INSTRUCTIONS FOR THE TASK:
Work through the material below and count the lines holding the word "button"; give that count and nothing more.

------------

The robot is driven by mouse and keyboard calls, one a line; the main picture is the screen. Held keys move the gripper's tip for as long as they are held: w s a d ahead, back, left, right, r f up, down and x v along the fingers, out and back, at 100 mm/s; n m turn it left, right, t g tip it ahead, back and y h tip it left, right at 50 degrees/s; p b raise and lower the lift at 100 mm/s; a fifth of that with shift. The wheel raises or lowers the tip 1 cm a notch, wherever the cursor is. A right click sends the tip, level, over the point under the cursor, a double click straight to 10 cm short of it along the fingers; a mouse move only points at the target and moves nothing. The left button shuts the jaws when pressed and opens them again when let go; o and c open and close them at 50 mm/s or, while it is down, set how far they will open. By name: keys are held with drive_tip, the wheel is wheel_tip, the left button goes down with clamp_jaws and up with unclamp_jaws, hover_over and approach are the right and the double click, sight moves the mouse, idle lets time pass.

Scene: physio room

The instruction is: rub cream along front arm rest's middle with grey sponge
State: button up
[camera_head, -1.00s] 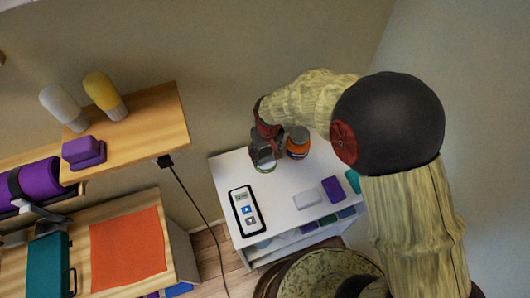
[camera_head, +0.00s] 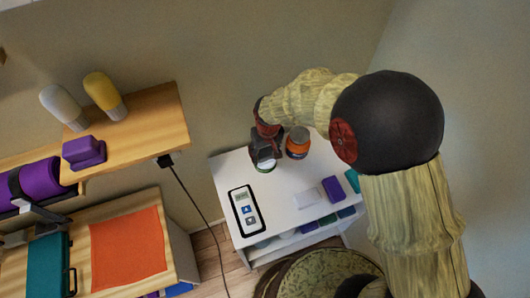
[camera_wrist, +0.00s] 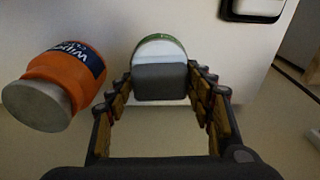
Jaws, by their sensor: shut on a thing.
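My gripper (camera_head: 264,148) is over the white cart top in the head view. In the wrist view its jaws are shut on a dark grey sponge (camera_wrist: 160,82). A round, green-rimmed tub with a white top (camera_wrist: 160,48) is just beyond the sponge, which partly covers it. It also shows below the gripper in the head view (camera_head: 265,167). Whether the sponge touches the white cream-like surface cannot be told. Purple padded rolls (camera_head: 40,179) on grey brackets are at the far left; I cannot tell whether one is the front arm rest.
An orange jar (camera_wrist: 68,75) with a grey lid stands close left of the gripper in the wrist view. The white cart (camera_head: 228,169) also bears a controller (camera_head: 245,211), a pale flat piece and a purple block (camera_head: 332,189). A cable hangs beside the wooden shelf (camera_head: 150,120).

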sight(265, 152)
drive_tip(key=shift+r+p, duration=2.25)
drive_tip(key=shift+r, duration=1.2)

------------

CORRECT ANSWER:
2